Plot[{InverseCDF[NormalDistribution[0, 1], p] - 
   normsinvApprox[p]}, {p, 0, 1}, 
 PlotLabel -> 
  "Error of the Logit Approximation to the Inverse Normal CDF (Probit \
Function)", PlotLegends -> "Expressions", ImageSize -> 600]

enter image description here

Lastly, give max errors:

FindMaximum[Abs[CDF[NormalDistribution[], X] - normsdistApprox[X]], X]

FindMaximum[{Abs[
   InverseCDF[NormalDistribution[0, 1], p] - normsinvApprox[p]], 
  p >= 1*10^-2, p <= 1 - 1 *10^-2}, p]

FindMaximum[{Abs[
   InverseCDF[NormalDistribution[0, 1], p] - normsinvApprox[p]], 
  p >= 1*10^-16, p <= 1*10^-2}, p]

Out:

{0.0226628, {X -> 0.682761}}

{0.0802364, {p -> 0.841941}}

{12.032, {p -> 1.*10^-16}}

Solution 4:

I pointed out this close correspondence in Section 2.4 of L. Ingber, ``Statistical mechanics of neocortical interactions. I. Basic formulation,'' Physica D 5, 83-107 (1982). [ URL http://www.ingber.com/smni82_basic.pdf ]

Solution 5:

In addition to the answers above there are two things to note which may be of importance. Both relate to the fact that, depending on your application, the approximation may not be as good as as it looks. This might lead you to choose other approximations, like the ones already mentioned.
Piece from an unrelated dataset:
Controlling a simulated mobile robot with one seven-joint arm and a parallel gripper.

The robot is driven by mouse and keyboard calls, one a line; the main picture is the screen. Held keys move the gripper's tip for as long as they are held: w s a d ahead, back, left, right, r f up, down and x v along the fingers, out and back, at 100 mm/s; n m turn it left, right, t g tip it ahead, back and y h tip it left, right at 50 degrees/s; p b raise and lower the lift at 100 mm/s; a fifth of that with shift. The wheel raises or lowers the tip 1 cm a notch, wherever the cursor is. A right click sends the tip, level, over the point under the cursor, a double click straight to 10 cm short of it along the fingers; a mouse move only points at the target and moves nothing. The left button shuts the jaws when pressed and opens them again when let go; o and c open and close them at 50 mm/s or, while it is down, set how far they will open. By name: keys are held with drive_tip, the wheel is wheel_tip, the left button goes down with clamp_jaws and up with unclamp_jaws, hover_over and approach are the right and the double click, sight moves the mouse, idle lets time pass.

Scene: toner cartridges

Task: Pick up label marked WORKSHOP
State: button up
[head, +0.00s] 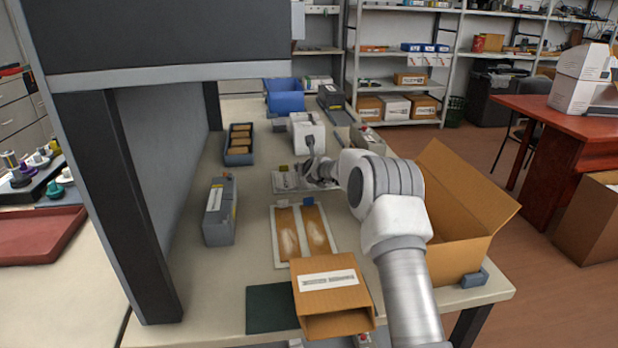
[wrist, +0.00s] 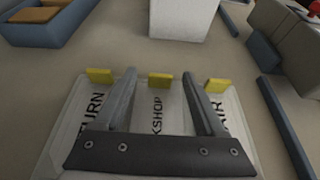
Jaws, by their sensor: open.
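The label marked WORKSHOP (wrist: 157,115) lies in the middle of a pale holder (wrist: 72,128), with a yellow tab (wrist: 160,80) at its far end. Only "KSHOP" shows; my gripper's dark bar hides the near part. A label ending "TURN" (wrist: 93,118) lies to its left and one ending "AIR" (wrist: 226,112) to its right, each with a yellow tab. My gripper (wrist: 158,76) is open and empty, one finger on each side of the WORKSHOP label as seen from above. I cannot tell if the fingers touch anything. The holder (head: 280,184) shows partly behind my gripper in the head view.
A white machine (head: 307,133) stands just behind the holder. A blue-grey bin with brown boxes (head: 239,158) is at the back left, and a grey cartridge (head: 219,212) at the left. A large open carton (head: 465,215) stands right of my arm. A brown box (head: 330,290) is in front.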

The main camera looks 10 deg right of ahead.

First, the tail behaviour of the $\mathrm{erf}$ and $\tanh$ functions is very different. Asymptotically $\mathrm{erf}$ behaves like $e^{-x^2}$, whereas $\tanh$ behaves like $e^{-x}$. Roughly speaking, a one in a 100 years event in the normal distribution becomes a one in 10 years event in the $\tanh$ approximation - this might matter.
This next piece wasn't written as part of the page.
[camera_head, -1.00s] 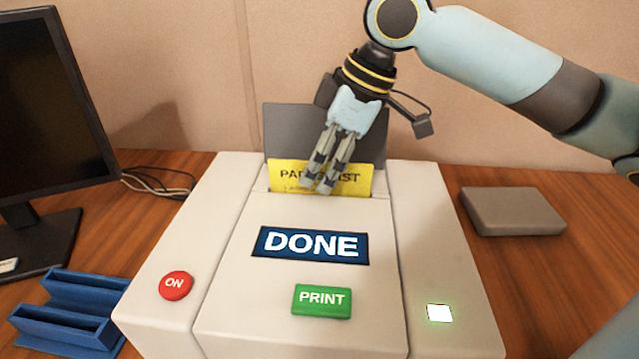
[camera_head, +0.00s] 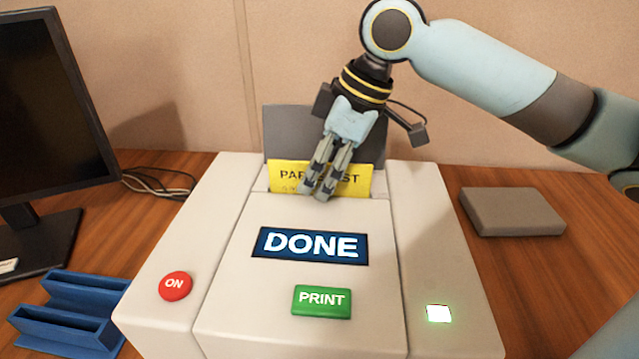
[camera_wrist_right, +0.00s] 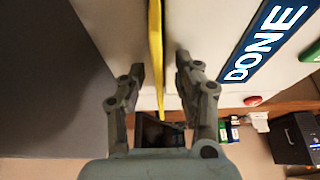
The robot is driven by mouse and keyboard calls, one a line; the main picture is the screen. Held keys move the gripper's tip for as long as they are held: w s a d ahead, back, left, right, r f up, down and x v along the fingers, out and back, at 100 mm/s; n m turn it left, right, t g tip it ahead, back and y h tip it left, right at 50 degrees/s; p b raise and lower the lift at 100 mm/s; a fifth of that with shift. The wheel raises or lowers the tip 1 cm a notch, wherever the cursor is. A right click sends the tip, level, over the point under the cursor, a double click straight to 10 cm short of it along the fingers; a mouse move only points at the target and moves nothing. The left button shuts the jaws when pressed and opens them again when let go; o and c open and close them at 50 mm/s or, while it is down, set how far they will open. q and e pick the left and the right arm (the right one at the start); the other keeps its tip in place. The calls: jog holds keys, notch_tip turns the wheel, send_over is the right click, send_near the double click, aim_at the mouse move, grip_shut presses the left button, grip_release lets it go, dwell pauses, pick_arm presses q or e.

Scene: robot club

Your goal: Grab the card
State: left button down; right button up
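The yellow card (camera_head: 289,176) stands in the slot at the back of the white printer (camera_head: 238,215), with dark lettering partly hidden by my fingers. My right gripper (camera_head: 317,192) points down at the card from above. In the right wrist view the card (camera_wrist_right: 156,50) shows edge-on as a thin yellow strip between the two fingers of my right gripper (camera_wrist_right: 158,75). The fingers are open, with a gap on each side of the card. My left gripper is not in view.
The printer has a "DONE" display (camera_head: 311,245), a red ON button (camera_head: 175,286) and a green PRINT button (camera_head: 322,301). A dark grey panel (camera_head: 290,130) rises behind the card. A monitor (camera_head: 45,130), blue holder (camera_head: 70,315) and grey box (camera_head: 513,211) stand around it.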

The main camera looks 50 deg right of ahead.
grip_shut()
Something else to note is that values of $\mathrm{erf}$ functions usually mean probabilities. But differences of probabilities are not meaningful quantities. Hence, depending on your application, another similarity measure may be more appropriate, for example the Kullback Leibler divergence $-\left[(p\log{q}+(1-p)\log(1-q)\right]$, where $p=\mathrm{erf}(\dots)$ and $q=\tanh(\dots)$.

As a sidenote: You can get similarly good approximations with fewer operations by stitching together two $e^{-x}$ functions, e.g. $f(x)=\mathrm{sgn(x)}\,e^{-\alpha|x|}$.